» DATA FOR PROCESSING
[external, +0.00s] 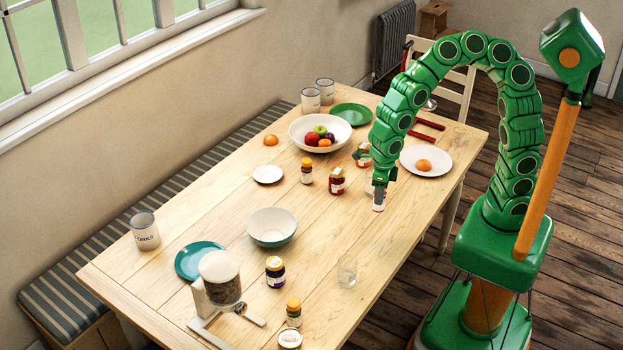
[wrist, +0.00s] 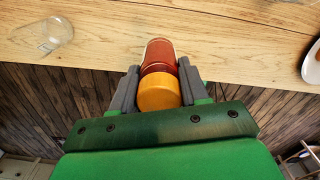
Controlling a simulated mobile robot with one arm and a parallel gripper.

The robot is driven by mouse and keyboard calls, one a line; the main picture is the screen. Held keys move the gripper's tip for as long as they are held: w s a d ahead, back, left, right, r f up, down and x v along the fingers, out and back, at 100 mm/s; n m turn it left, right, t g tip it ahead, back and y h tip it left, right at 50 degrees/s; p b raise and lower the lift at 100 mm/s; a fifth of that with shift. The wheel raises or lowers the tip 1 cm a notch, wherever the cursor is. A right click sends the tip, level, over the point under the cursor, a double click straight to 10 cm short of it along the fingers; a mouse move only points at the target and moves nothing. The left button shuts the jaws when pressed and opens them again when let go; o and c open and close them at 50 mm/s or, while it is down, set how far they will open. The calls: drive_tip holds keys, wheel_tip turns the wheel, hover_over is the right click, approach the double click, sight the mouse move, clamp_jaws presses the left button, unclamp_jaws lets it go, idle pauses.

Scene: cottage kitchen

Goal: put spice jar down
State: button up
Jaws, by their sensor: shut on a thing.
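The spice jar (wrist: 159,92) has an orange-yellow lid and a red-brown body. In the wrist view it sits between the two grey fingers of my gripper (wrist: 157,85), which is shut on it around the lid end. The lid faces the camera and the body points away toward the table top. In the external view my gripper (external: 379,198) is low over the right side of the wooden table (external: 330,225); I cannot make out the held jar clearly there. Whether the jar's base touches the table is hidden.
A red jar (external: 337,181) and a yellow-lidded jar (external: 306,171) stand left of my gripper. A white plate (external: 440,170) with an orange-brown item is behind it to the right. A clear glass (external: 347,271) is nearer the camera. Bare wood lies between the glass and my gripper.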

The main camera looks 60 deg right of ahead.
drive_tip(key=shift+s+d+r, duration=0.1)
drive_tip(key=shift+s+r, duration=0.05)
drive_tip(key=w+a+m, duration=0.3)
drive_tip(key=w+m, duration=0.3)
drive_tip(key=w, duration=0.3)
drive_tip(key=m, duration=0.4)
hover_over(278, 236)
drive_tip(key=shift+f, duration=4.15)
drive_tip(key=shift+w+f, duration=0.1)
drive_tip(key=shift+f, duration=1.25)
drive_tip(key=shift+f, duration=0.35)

==

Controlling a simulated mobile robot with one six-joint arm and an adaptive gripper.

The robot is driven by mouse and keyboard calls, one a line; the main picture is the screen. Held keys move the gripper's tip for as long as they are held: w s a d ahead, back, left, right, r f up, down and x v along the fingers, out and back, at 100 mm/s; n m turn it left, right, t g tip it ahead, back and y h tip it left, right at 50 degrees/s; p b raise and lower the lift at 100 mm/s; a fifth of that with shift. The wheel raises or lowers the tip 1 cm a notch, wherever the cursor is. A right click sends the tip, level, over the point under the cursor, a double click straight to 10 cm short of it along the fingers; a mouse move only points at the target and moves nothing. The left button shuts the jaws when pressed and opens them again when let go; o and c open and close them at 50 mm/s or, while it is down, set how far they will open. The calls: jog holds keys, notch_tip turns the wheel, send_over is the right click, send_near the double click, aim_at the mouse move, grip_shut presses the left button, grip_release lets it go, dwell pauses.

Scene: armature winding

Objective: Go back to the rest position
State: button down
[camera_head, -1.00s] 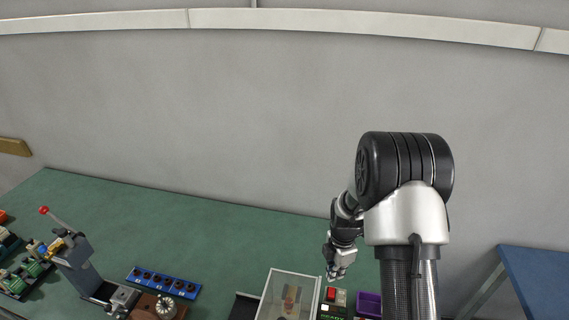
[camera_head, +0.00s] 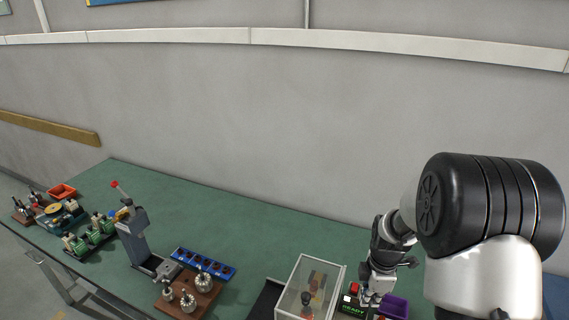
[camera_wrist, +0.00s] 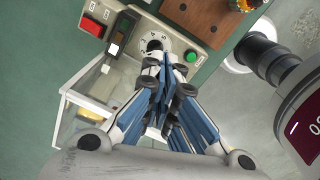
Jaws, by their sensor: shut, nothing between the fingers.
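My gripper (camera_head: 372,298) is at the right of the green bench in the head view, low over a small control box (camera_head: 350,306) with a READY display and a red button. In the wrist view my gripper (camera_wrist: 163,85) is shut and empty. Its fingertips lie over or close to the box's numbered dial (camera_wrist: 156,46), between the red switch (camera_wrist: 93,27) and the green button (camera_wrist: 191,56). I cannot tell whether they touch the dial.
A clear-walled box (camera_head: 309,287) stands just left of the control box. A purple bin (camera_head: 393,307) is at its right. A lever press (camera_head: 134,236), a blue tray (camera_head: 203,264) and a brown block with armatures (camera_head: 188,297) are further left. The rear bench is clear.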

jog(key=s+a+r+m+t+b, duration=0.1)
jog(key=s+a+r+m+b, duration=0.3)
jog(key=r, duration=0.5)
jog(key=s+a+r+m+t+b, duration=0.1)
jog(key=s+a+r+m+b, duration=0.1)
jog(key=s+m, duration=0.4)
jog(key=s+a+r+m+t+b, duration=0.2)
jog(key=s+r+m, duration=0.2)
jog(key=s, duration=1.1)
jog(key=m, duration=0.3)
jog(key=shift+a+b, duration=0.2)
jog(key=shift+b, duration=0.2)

» REQUIRED WORK
Reproduce, starting at the line containing "Scene: armature winding" and stopping after the line containing "[camera_wrist, +0.00s]", each of those lines exactly and no others; leave pictures out.

» FINISHED EXERCISE
Scene: armature winding

Objective: Go back to the rest position
State: button down
[camera_head, -1.00s] 
[camera_head, +0.00s] 
[camera_wrist, +0.00s] 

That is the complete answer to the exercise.